A pair of geeky Advent calendars…
Advent is the season observed in many Christian traditions that is a time of expectant waiting and preparation for Christmas. When I was young, we’d have an Advent calendar, which counted down the days to Christmas, and would gift us with a little chocolate or candy each day.
While I am no longer religious, the idea is kind of cool: to take a little time out of each day and enjoy a tasty treat of some sort, and think of the upcoming holiday. A couple of cool examples have crossed my desk…
I like to experiment with embedded controllers, machine emulation and operating systems, so I am of course familiar with QEMU, but in case you are not: QEMU is a generic and open source machine emulator and virtualizer. It allows you simulate machines and run code written for one machine (say, an ARM board) on your PC using virtual hardware peripherals. It also serve as a “virtualizer”, which basically means that if you have an x86 Linux box, you can run a different x86 operating system on the same hardware, at very nearly native performance. In short, it’s pretty awesome.

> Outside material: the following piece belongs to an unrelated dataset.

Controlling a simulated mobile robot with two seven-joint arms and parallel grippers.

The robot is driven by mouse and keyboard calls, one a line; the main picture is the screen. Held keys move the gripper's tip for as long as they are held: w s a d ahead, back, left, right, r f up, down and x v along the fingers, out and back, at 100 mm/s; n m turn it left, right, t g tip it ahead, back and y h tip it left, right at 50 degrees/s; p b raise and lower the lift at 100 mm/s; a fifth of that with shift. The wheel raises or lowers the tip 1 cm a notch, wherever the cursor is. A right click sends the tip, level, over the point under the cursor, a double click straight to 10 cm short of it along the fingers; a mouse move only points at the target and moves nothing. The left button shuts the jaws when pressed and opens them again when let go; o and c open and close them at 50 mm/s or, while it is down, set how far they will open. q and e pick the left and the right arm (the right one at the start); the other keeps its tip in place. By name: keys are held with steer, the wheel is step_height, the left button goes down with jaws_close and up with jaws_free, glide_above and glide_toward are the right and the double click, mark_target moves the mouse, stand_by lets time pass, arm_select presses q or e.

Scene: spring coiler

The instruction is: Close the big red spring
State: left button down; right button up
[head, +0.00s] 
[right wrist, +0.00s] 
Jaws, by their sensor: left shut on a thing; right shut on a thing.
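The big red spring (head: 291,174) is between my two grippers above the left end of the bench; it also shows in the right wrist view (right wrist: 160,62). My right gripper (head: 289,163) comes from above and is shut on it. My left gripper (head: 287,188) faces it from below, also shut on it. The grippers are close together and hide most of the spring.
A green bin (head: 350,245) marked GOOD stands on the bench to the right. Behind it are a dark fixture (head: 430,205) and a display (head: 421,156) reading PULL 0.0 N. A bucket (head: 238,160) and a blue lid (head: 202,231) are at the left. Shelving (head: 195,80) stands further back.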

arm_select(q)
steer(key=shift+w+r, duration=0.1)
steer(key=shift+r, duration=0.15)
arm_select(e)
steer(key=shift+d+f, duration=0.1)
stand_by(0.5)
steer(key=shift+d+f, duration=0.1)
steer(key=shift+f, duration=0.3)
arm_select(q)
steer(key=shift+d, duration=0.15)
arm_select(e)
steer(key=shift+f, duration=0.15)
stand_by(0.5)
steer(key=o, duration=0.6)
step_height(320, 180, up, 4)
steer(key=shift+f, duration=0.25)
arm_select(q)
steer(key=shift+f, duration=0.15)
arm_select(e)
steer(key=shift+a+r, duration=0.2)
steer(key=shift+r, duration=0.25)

If you like this kind of thing, you should check o ut The QEMU Advent Calendar 2014. It presents a new QEMU disk image each day until Christmas, enabling you to play with new operating systems, programming languages and graphical goodies. For instance, Day 6 is a tiny image that generates Julia sets.
Other days allow you to boot ancient versions of Slackware Linux, run an Atari ST emulator inside QEMU, and even play Zork. Awesome.
But even greater than that is the offering by Alan, VK2ZA7. Back in 2011, he did a series of 24 Youtube videos that each described a small electronic circuit that he tinkered together during the Christmas season. Many of them had to do with generating small bits of test equipment or illustrate some cool little circuits. Ones that I liked were his LED based transmitter/receiver:
and this nice little crystal radio, very traditional, with a cobweb style coil wound with Litz wire, but with a polyvaricon variable capacitor instead of the traditional 365pf variable cap.
What’s awesome is that after a hiatus of a couple years, Alan is back in 2014 with new projects. Very, very cool.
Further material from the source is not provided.